** start EXTRACTED RECORDS **
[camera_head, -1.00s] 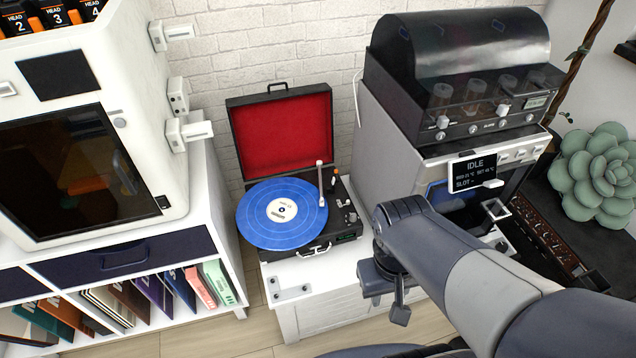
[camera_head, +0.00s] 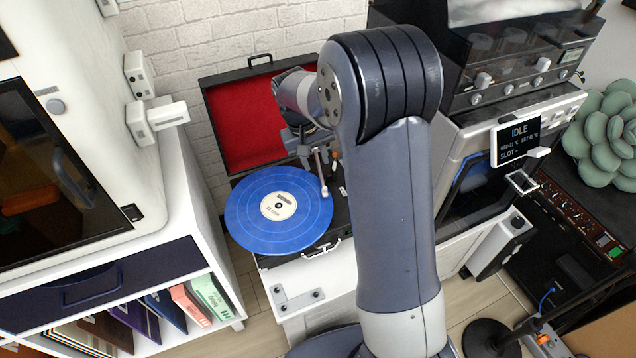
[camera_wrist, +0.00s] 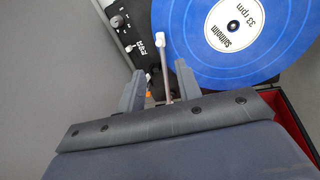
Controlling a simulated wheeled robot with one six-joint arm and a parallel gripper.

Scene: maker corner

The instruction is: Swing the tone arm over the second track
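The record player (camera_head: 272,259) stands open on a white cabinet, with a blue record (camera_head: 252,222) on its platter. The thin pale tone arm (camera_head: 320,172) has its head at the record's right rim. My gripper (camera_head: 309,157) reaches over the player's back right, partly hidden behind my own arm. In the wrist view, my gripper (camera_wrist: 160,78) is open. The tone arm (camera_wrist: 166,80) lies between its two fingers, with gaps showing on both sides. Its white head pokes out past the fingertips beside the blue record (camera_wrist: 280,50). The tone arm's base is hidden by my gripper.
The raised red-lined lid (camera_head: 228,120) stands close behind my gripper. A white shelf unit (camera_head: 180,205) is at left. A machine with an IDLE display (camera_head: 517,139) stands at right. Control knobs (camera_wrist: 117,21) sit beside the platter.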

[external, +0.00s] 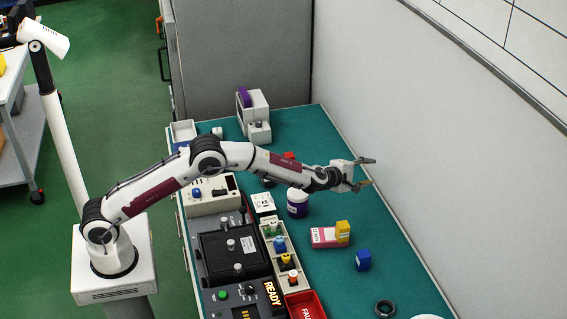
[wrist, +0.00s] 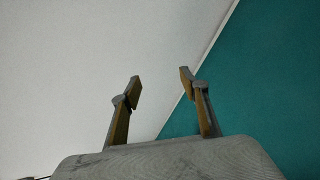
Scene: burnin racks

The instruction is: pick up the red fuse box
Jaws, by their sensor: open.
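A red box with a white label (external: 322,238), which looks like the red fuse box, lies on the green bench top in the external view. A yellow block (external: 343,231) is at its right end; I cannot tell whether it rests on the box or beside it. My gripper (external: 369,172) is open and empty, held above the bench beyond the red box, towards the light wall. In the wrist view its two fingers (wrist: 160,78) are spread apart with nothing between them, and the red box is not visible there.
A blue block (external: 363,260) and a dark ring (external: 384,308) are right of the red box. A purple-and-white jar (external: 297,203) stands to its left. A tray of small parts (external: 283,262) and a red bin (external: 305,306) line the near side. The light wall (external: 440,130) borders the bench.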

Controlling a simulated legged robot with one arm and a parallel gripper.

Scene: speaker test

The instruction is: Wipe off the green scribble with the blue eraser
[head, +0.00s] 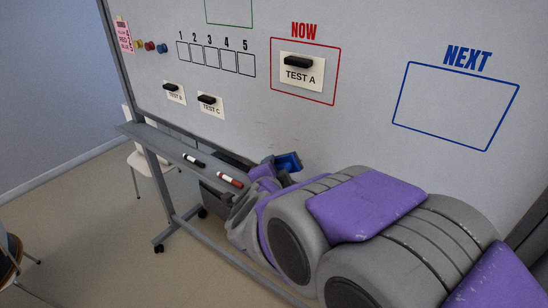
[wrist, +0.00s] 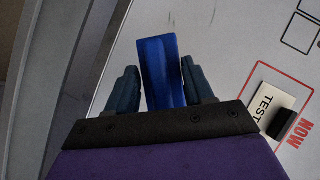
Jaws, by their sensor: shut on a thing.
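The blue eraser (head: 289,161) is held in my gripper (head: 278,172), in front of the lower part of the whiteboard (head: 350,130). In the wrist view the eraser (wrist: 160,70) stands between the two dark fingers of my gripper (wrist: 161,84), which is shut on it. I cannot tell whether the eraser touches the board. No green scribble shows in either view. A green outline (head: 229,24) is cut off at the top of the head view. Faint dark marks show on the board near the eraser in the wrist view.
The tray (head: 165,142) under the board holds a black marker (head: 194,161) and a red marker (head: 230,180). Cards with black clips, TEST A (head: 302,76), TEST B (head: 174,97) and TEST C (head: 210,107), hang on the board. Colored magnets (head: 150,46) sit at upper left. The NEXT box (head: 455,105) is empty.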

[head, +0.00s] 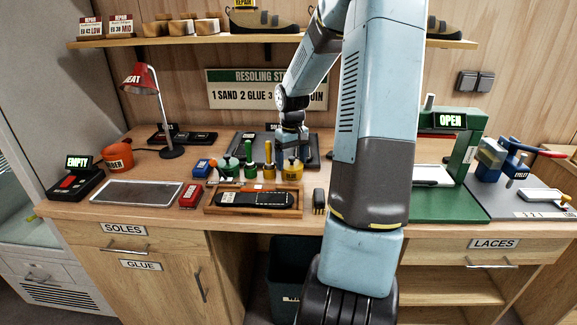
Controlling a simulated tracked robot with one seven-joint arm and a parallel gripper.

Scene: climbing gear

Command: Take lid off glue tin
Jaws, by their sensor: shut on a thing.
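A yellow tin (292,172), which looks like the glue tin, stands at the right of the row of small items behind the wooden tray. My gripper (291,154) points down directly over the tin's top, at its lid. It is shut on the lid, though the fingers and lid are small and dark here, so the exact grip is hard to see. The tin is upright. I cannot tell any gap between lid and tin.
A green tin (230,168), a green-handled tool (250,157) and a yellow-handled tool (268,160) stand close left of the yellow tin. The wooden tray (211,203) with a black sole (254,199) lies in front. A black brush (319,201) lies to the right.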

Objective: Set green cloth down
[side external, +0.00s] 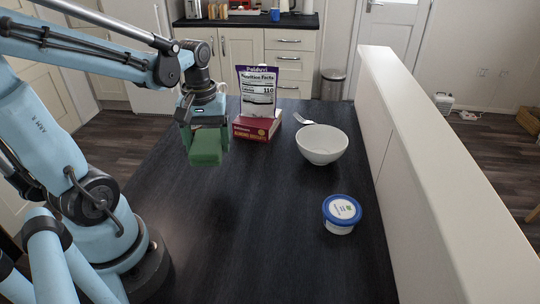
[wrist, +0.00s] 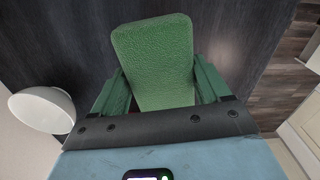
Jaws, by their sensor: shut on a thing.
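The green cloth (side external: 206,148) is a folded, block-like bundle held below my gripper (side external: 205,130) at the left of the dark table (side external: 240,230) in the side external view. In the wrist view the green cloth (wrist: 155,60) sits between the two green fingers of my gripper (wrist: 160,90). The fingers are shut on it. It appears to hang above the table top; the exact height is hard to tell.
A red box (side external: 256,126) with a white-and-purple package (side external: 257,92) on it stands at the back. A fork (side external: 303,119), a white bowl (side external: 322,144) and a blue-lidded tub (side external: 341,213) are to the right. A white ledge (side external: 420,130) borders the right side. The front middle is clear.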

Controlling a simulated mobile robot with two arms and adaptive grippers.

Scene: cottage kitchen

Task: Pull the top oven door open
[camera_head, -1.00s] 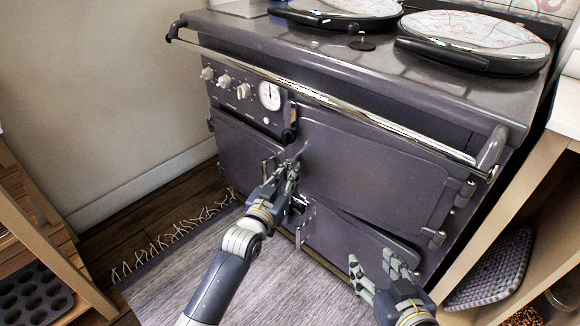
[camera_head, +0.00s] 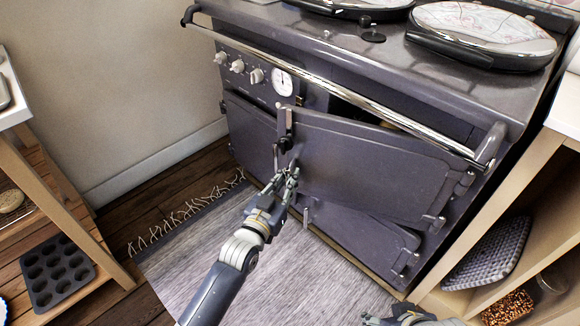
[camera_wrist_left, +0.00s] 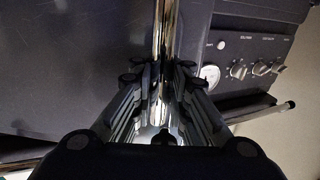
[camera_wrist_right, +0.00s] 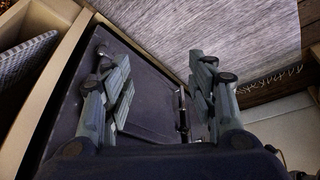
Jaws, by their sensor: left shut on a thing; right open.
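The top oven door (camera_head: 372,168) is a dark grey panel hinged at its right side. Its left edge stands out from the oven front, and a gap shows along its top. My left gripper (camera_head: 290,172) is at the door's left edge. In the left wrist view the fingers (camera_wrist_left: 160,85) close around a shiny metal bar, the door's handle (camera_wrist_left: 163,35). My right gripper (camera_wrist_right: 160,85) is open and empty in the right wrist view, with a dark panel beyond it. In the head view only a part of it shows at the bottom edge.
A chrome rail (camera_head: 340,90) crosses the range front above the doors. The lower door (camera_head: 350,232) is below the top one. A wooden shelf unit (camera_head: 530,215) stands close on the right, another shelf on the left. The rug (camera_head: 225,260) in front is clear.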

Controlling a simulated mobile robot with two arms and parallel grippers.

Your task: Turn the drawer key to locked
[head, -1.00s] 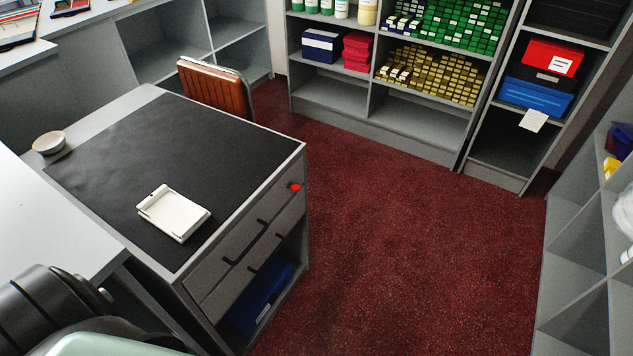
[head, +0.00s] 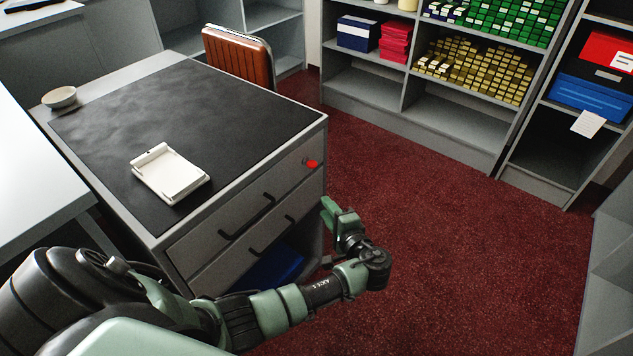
** end EXTRACTED RECORDS **
(EXERCISE DIRECTIONS): In your copy of the records, include no pictures; repeat everything else exactly.

(THE SOLUTION):
[camera_head, -1.00s] 
[camera_head, +0.00s] 
[camera_wrist, +0.00s] 
Controlling a simulated wheeled robot with one six-joint arm and a parallel gripper.

Scene: maker corner

The instruction is: Swing the tone arm over the second track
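The record player (camera_head: 272,259) stands open on a white cabinet, with a blue record (camera_head: 252,222) on its platter. The thin pale tone arm (camera_head: 320,172) has its head at the record's right rim. My gripper (camera_head: 309,157) reaches over the player's back right, partly hidden behind my own arm. In the wrist view, my gripper (camera_wrist: 160,78) is open. The tone arm (camera_wrist: 166,80) lies between its two fingers, with gaps showing on both sides. Its white head pokes out past the fingertips beside the blue record (camera_wrist: 280,50). The tone arm's base is hidden by my gripper.
The raised red-lined lid (camera_head: 228,120) stands close behind my gripper. A white shelf unit (camera_head: 180,205) is at left. A machine with an IDLE display (camera_head: 517,139) stands at right. Control knobs (camera_wrist: 117,21) sit beside the platter.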

[external, +0.00s] 
[wrist, +0.00s] 
Scene: burnin racks

The instruction is: pick up the red fuse box
Jaws, by their sensor: open.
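A red box with a white label (external: 322,238), which looks like the red fuse box, lies on the green bench top in the external view. A yellow block (external: 343,231) is at its right end; I cannot tell whether it rests on the box or beside it. My gripper (external: 369,172) is open and empty, held above the bench beyond the red box, towards the light wall. In the wrist view its two fingers (wrist: 160,78) are spread apart with nothing between them, and the red box is not visible there.
A blue block (external: 363,260) and a dark ring (external: 384,308) are right of the red box. A purple-and-white jar (external: 297,203) stands to its left. A tray of small parts (external: 283,262) and a red bin (external: 305,306) line the near side. The light wall (external: 440,130) borders the bench.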

Controlling a simulated legged robot with one arm and a parallel gripper.

Scene: speaker test

The instruction is: Wipe off the green scribble with the blue eraser
[head, +0.00s] 
[wrist, +0.00s] 
Jaws, by their sensor: shut on a thing.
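The blue eraser (head: 289,161) is held in my gripper (head: 278,172), in front of the lower part of the whiteboard (head: 350,130). In the wrist view the eraser (wrist: 160,70) stands between the two dark fingers of my gripper (wrist: 161,84), which is shut on it. I cannot tell whether the eraser touches the board. No green scribble shows in either view. A green outline (head: 229,24) is cut off at the top of the head view. Faint dark marks show on the board near the eraser in the wrist view.
The tray (head: 165,142) under the board holds a black marker (head: 194,161) and a red marker (head: 230,180). Cards with black clips, TEST A (head: 302,76), TEST B (head: 174,97) and TEST C (head: 210,107), hang on the board. Colored magnets (head: 150,46) sit at upper left. The NEXT box (head: 455,105) is empty.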

[head, +0.00s] 
Controlling a simulated tracked robot with one seven-joint arm and a parallel gripper.

Scene: climbing gear

Command: Take lid off glue tin
Jaws, by their sensor: shut on a thing.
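A yellow tin (292,172), which looks like the glue tin, stands at the right of the row of small items behind the wooden tray. My gripper (291,154) points down directly over the tin's top, at its lid. It is shut on the lid, though the fingers and lid are small and dark here, so the exact grip is hard to see. The tin is upright. I cannot tell any gap between lid and tin.
A green tin (230,168), a green-handled tool (250,157) and a yellow-handled tool (268,160) stand close left of the yellow tin. The wooden tray (211,203) with a black sole (254,199) lies in front. A black brush (319,201) lies to the right.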

Objective: Set green cloth down
[side external, +0.00s] 
[wrist, +0.00s] 
Jaws, by their sensor: shut on a thing.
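The green cloth (side external: 206,148) is a folded, block-like bundle held below my gripper (side external: 205,130) at the left of the dark table (side external: 240,230) in the side external view. In the wrist view the green cloth (wrist: 155,60) sits between the two green fingers of my gripper (wrist: 160,90). The fingers are shut on it. It appears to hang above the table top; the exact height is hard to tell.
A red box (side external: 256,126) with a white-and-purple package (side external: 257,92) on it stands at the back. A fork (side external: 303,119), a white bowl (side external: 322,144) and a blue-lidded tub (side external: 341,213) are to the right. A white ledge (side external: 420,130) borders the right side. The front middle is clear.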

Controlling a simulated mobile robot with two arms and adaptive grippers.

Scene: cottage kitchen

Task: Pull the top oven door open
[camera_head, -1.00s] 
[camera_head, +0.00s] 
[camera_wrist_left, +0.00s] 
[camera_wrist_right, +0.00s] 
Jaws, by their sensor: left shut on a thing; right open.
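The top oven door (camera_head: 372,168) is a dark grey panel hinged at its right side. Its left edge stands out from the oven front, and a gap shows along its top. My left gripper (camera_head: 290,172) is at the door's left edge. In the left wrist view the fingers (camera_wrist_left: 160,85) close around a shiny metal bar, the door's handle (camera_wrist_left: 163,35). My right gripper (camera_wrist_right: 160,85) is open and empty in the right wrist view, with a dark panel beyond it. In the head view only a part of it shows at the bottom edge.
A chrome rail (camera_head: 340,90) crosses the range front above the doors. The lower door (camera_head: 350,232) is below the top one. A wooden shelf unit (camera_head: 530,215) stands close on the right, another shelf on the left. The rug (camera_head: 225,260) in front is clear.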

Controlling a simulated mobile robot with two arms and parallel grippers.

Your task: Turn the drawer key to locked
[head, -1.00s] 
[head, +0.00s] 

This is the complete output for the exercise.